From FIPA President Mike Larsen
The introduction of the amendments to B.C.’s Freedom of Information and Protection of Privacy Act (FIPPA) contained in section 22 of Bill 35 demonstrate that the government is willing to move forward on legislative reform.
And as the all-party special committee who reviewed the Act in 2016 found in their 39 recommendations, the FIPPA is definitely in need of reform.
But, when it comes to the proposed amendments to the FIPPA contained in Bill 35, the B.C. Freedom of Information and Privacy Association (FIPA) supports the assessment of the Office of the Information and Privacy Commissioner of B.C. (OIPC).
We are firmly committed to the requirements for local data storage contained within the Act. We do not support amendments to the legislation that function to erode the protections enshrined in the Act. The OIPC assessment of the language in section 22 of Bill 35 as “too permissive” is entirely accurate.

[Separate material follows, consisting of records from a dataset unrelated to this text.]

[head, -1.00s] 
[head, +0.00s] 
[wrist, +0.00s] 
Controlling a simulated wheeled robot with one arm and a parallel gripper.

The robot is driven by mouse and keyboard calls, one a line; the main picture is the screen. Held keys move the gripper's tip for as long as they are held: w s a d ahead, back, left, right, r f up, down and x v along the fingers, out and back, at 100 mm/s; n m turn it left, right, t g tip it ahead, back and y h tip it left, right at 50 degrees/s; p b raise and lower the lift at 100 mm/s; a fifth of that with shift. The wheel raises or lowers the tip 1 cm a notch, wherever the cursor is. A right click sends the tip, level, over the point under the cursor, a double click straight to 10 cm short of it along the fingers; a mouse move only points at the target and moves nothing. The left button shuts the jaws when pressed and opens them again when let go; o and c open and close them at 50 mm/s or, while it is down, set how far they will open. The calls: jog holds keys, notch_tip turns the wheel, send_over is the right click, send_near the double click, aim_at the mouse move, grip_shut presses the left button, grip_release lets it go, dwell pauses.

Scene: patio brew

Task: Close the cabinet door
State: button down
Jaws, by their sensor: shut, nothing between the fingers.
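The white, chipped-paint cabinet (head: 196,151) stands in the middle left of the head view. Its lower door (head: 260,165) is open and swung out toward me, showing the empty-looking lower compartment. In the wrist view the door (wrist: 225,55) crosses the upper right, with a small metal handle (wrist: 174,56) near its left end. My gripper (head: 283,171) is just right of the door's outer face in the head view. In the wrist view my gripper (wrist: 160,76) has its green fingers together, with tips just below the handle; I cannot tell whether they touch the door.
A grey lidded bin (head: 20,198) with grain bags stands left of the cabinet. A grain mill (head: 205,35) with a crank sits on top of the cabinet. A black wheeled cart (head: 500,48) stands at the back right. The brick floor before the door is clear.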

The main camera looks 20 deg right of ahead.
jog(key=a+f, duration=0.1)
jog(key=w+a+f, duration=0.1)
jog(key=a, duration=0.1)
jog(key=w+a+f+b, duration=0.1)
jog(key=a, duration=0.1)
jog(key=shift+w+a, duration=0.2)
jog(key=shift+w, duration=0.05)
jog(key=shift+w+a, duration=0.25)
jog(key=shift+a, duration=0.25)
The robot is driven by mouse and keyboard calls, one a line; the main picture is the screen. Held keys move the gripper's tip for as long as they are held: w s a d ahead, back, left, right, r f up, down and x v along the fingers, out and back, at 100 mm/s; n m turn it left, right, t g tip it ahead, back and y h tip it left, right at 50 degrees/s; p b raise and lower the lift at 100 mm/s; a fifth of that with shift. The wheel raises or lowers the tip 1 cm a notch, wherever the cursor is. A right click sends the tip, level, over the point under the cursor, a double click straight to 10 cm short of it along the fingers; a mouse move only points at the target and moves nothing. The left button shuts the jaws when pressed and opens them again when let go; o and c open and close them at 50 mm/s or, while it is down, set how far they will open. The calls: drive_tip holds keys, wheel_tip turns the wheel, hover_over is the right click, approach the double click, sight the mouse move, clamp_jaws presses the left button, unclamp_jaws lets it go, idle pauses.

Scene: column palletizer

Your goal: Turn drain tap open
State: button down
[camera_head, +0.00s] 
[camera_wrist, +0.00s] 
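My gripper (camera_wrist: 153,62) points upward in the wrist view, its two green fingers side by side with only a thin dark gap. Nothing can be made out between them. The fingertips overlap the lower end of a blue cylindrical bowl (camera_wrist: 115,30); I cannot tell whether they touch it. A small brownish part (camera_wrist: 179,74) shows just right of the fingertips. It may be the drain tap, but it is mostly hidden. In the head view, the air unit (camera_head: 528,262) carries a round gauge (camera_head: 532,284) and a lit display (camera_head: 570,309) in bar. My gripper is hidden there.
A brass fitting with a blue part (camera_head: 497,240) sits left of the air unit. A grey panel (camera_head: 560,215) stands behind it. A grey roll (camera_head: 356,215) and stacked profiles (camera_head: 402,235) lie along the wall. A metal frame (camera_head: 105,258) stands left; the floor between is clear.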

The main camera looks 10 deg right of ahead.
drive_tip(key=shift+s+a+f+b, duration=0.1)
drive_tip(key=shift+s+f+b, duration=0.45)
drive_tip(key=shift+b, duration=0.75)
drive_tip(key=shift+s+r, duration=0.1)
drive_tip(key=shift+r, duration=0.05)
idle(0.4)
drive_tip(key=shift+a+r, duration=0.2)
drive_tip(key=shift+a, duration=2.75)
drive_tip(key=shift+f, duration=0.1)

B.C. FIPA is disappointed by the proposed reforms to the FIPPA for the following reasons:
- The government has made numerous commitments to transparency and privacy that are not achieved by these amendments. They promised comprehensive FIPPA reform in their campaign; they have consulted with the public around FIPPA reform; they have strong recommendations for reform from legislative review and from current and former Information and Privacy Commissioners.
- We do not support reforms to the Act that weaken existing privacy protections for British Columbians. The proposed amendments deal with exceptions to current outside-of-Canada processing and storage restrictions. To date, this is the only legislative reform that the government has proposed to the FIPPA. Rather than strengthening freedom of information or protection of privacy, the proposed amendments is a qualification of existing rights, and not an expansion.
- We do not need incremental FIPPA reforms through “Miscellaneous Statute Amendments”. We need a comprehensive overhaul of the FIPPA that is informed by a deep and sincere commitment to updating and expanding the information and privacy rights of British Columbians. This requires vision and leadership.
Despite all of this, the proposed amendments in section 22 of Bill 35 do demonstrate that the government is willing to make reforms to the FIPPA. In the wake of scandal, the challenge for the government will be to realize the possibility of these reforms. The proposed amendments for the FIPPA in Bill 35 are a move that is too little, too late, and in the wrong direction.
The government now has an opportunity to distinguish itself from previous governments by proposing meaningful reform that further the information and privacy rights for British Columbians. They have promised transparency and accountability and it is now time to demonstrate it.